Collected material start

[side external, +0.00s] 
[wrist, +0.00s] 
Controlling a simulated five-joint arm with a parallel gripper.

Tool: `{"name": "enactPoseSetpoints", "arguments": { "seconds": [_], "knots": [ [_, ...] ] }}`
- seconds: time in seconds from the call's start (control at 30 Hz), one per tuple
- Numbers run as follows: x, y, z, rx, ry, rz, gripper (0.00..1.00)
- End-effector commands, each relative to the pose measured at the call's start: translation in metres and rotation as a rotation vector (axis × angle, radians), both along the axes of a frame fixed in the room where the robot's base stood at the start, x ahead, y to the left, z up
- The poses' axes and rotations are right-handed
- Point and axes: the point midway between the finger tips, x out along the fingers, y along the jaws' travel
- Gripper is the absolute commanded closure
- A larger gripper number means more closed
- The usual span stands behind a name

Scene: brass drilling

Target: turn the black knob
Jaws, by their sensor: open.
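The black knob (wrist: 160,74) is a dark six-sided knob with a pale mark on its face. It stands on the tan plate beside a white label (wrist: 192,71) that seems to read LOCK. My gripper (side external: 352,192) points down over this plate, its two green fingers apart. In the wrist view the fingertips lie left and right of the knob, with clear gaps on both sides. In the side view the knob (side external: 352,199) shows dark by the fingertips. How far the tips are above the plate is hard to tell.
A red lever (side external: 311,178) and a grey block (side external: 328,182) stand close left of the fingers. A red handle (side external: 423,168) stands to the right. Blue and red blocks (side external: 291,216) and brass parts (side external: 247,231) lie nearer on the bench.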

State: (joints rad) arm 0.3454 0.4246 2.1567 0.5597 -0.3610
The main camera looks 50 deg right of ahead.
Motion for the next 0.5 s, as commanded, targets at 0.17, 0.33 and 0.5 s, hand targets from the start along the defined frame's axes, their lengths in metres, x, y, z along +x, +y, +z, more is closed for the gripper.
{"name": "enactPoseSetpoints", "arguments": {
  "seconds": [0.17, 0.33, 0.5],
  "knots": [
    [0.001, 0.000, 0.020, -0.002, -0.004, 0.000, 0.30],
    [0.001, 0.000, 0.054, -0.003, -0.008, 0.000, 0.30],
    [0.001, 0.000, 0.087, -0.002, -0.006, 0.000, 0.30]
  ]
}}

Collected material end

▸ **Stated goal**: Copy out every line from the material above in which the word "ahead" appears.

▸ **Response**:
- End-effector commands, each relative to the pose measured at the call's start: translation in metres and rotation as a rotation vector (axis × angle, radians), both along the axes of a frame fixed in the room where the robot's base stood at the start, x ahead, y to the left, z up
The main camera looks 50 deg right of ahead.

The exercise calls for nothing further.